■ Problem requirements ■
Your task is to quote exactly the run of lines that starts at the line containing "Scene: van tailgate" and ends at the line containing "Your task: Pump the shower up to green", including both.
* BEGIN Data lines *
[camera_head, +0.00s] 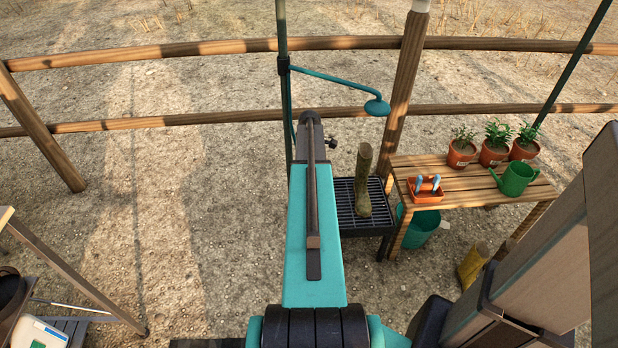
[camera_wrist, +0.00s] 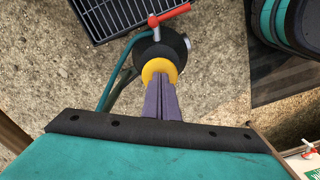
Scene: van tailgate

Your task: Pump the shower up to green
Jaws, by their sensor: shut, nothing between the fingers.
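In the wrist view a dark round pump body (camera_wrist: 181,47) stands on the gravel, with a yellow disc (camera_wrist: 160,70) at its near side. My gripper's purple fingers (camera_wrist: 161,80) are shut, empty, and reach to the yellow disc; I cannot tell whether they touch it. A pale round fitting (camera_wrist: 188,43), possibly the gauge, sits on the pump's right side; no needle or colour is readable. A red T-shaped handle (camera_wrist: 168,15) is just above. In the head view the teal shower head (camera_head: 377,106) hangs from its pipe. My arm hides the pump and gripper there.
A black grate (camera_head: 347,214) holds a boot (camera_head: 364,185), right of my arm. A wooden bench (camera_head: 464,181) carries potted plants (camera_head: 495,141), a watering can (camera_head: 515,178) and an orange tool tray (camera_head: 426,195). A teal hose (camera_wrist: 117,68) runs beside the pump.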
* END Data lines *
■ Written response ■
Scene: van tailgate

Your task: Pump the shower up to green

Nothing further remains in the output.